● **Exercise task**: How many of the lines contain the string "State"? Give the number, with no other words.

● **Extracted entries**:
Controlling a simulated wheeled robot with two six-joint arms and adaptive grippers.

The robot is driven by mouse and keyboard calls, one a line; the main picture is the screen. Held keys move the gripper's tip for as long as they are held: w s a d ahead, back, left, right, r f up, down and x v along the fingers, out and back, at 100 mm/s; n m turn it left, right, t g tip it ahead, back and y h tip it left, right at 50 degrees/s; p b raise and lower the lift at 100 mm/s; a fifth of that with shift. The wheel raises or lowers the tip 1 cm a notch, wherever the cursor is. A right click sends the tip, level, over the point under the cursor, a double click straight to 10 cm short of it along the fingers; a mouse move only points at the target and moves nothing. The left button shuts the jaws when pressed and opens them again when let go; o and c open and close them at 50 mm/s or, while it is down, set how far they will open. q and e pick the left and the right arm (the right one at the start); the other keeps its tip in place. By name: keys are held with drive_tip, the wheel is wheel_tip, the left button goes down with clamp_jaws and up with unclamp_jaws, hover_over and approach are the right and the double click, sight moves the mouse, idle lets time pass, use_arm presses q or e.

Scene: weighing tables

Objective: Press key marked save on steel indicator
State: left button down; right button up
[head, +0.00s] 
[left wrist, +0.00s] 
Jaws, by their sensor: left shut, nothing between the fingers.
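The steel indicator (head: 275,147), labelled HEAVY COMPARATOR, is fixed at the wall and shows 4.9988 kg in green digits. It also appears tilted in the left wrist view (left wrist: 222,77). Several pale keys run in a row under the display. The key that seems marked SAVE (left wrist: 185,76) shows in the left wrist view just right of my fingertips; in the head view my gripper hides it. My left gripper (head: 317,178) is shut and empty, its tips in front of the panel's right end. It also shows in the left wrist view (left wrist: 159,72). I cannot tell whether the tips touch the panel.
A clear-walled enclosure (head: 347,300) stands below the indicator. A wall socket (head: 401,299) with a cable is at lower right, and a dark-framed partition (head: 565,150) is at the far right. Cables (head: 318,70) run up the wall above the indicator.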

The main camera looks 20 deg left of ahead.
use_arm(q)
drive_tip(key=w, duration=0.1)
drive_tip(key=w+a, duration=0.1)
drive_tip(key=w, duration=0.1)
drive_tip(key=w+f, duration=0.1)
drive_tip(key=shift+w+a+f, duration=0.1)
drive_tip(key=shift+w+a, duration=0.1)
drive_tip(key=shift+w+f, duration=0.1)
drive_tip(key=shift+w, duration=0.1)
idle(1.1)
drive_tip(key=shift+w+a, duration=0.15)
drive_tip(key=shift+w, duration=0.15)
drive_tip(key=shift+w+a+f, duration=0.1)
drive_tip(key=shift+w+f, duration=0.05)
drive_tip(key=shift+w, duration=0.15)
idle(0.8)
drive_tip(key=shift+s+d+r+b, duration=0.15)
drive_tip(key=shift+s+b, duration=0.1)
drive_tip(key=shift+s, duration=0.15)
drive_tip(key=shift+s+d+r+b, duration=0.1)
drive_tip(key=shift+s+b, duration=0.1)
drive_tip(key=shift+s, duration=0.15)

* * *

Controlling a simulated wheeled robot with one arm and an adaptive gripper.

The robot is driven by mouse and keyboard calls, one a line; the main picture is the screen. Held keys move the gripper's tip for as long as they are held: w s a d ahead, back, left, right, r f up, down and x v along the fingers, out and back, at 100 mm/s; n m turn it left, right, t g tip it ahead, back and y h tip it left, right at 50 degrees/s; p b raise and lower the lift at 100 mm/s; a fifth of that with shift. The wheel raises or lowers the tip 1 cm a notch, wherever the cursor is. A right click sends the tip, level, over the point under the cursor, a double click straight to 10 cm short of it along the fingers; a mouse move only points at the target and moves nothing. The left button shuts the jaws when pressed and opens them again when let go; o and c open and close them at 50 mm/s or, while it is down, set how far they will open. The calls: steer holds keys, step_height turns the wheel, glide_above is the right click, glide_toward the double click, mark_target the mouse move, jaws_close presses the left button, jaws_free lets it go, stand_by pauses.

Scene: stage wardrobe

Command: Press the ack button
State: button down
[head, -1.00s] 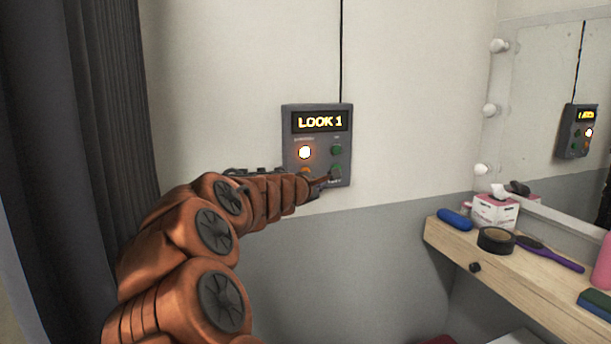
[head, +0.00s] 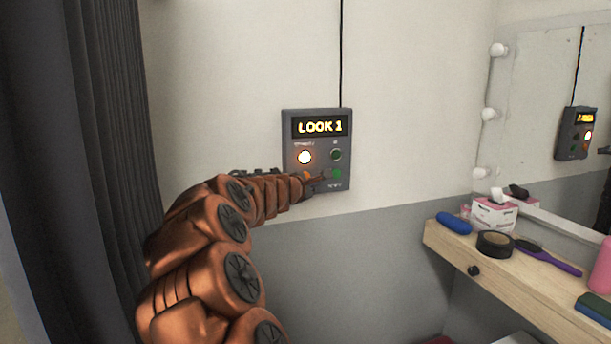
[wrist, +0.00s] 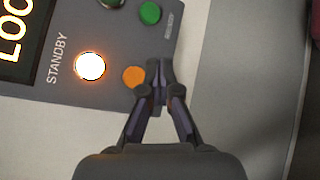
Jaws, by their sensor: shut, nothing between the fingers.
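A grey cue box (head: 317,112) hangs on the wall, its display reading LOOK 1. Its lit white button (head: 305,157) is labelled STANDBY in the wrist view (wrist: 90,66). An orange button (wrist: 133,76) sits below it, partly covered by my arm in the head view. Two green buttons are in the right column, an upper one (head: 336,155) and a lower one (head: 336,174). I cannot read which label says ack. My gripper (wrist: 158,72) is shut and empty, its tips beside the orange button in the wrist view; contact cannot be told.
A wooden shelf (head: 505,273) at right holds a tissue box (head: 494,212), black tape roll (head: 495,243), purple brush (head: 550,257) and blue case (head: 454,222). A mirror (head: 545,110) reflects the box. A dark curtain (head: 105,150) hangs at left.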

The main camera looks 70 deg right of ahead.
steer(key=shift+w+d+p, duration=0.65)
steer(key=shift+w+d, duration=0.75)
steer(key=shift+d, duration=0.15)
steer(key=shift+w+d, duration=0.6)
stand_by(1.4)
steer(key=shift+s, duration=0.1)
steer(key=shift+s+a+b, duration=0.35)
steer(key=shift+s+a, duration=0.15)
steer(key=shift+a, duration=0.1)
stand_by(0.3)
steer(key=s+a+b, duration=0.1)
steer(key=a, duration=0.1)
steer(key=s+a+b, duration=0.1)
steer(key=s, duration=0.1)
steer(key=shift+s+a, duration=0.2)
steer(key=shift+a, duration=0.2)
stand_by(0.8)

● **Solution for this task**: 2